5. The Limiting Language: Is the Doctrine Narrow?
Defense counsel should note the Court’s caution.
In McIntire, the Court expressly stated that it was making “no broad pronouncements” about pavement defects generally.
This language signals:
Larger potholes may still create fact issues.
Poor lighting or concealment could matter.
Prior incidents could alter the analysis.
Code violations may change the outcome.
Similarly, Canales rests heavily on the absence of evidence showing prior injuries, regulatory violations, or unusual circumstances .
In other words, the commonplace condition defense is powerful but fact-dependent.
6. Strategic Takeaways for Premises Owners and Insurers
Develop evidence of ordinariness. Photographs, measurements, and comparisons to similar conditions are critical.
Document inspections. Evidence of routine inspection undermines claims of unreasonable risk.
Investigate prior incidents. The absence of prior complaints was decisive in both cases.
Challenge expert testimony aggressively. Both opinions make clear that testimony that something “could” cause injury is insufficient.
Push for summary judgment. These cases reaffirm that courts—not juries—can decide unreasonable danger as a matter of law.
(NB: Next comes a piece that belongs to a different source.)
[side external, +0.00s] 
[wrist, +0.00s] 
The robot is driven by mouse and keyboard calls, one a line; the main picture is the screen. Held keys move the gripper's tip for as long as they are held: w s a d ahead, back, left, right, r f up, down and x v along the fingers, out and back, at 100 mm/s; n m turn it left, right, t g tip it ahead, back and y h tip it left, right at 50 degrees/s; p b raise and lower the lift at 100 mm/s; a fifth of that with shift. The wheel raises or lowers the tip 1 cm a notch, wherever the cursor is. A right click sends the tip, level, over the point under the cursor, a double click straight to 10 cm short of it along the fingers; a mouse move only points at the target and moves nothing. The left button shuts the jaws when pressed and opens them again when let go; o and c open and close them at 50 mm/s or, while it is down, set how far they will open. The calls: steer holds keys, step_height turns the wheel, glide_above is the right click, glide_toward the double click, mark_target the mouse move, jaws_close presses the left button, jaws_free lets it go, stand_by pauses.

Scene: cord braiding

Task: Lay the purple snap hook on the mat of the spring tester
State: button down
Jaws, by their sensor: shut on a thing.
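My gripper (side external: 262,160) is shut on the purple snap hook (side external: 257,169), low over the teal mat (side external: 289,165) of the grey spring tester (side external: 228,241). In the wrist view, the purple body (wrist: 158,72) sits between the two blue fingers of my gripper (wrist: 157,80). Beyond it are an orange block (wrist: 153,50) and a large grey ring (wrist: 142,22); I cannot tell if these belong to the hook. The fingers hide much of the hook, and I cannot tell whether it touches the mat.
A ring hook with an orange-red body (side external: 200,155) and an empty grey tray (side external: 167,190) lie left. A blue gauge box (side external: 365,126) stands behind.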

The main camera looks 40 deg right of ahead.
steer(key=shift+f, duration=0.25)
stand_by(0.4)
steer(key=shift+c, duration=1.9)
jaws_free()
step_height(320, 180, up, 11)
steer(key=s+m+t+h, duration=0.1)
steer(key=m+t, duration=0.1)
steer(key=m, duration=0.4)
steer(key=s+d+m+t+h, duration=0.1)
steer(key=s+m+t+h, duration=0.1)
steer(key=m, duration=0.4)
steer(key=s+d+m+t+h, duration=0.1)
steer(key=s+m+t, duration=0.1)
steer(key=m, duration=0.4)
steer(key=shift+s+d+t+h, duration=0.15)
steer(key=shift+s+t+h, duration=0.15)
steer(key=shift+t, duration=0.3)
Conclusion: A Significant Shift in Parking Lot and Surface Defect Litigation
McIntire and Canales represent a strong reaffirmation of the Texas Supreme Court’s resistance to turning landowners into insurers of visitor safety.
Minor potholes, everyday surface defects, ordinary pallets, and ubiquitous conditions do not automatically create liability simply because someone was injured.
The key question is no longer whether injury was possible, but whether the condition was sufficiently probable to cause harm that a reasonably prudent person would foresee it as likely.
For parking lot pothole cases and potentially sidewalk and roadway claims, the commonplace condition defense is now one of the most important tools in a premises liability practitioner’s arsenal.